* [EXERCISE OBJECTIVE]:
Keep only the lines where "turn" appears.
--- start COLLECTED DATA ---
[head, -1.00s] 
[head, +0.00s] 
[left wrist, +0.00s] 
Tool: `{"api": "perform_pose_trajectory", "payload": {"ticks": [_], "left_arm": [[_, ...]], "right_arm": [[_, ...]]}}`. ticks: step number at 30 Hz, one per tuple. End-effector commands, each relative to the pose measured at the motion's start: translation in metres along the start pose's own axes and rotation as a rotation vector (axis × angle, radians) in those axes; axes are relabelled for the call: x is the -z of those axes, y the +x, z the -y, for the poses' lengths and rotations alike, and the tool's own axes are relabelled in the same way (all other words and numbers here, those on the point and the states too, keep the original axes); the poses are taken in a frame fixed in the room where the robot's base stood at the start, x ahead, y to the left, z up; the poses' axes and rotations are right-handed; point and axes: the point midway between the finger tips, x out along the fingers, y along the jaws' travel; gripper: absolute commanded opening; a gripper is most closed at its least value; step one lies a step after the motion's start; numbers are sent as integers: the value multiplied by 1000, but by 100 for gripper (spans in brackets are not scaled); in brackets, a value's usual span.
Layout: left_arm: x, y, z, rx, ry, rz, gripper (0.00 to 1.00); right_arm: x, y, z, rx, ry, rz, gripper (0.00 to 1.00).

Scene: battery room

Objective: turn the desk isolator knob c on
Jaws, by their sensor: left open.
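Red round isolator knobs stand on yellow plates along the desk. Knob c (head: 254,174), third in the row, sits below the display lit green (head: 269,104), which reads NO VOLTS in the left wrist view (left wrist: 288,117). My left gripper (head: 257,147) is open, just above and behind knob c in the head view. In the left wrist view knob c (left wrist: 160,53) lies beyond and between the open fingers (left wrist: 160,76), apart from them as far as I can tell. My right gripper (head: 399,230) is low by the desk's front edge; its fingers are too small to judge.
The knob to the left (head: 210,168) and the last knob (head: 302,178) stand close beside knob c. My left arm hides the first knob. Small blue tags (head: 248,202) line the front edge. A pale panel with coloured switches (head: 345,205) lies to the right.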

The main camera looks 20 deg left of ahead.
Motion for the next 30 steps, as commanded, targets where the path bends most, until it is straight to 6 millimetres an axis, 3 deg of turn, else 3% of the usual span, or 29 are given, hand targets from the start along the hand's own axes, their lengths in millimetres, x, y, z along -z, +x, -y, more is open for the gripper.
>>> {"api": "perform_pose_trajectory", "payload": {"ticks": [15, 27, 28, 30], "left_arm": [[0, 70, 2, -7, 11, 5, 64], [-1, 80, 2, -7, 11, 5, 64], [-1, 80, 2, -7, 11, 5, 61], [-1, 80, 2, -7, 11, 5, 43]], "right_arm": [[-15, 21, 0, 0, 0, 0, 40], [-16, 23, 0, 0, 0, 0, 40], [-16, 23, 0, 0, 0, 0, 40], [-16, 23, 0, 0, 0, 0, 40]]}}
--- end COLLECTED DATA ---
* [RESULT FOR THIS TASK]:
Objective: turn the desk isolator knob c on
Motion for the next 30 steps, as commanded, targets where the path bends most, until it is straight to 6 millimetres an axis, 3 deg of turn, else 3% of the usual span, or 29 are given, hand targets from the start along the hand's own axes, their lengths in millimetres, x, y, z along -z, +x, -y, more is open for the gripper.

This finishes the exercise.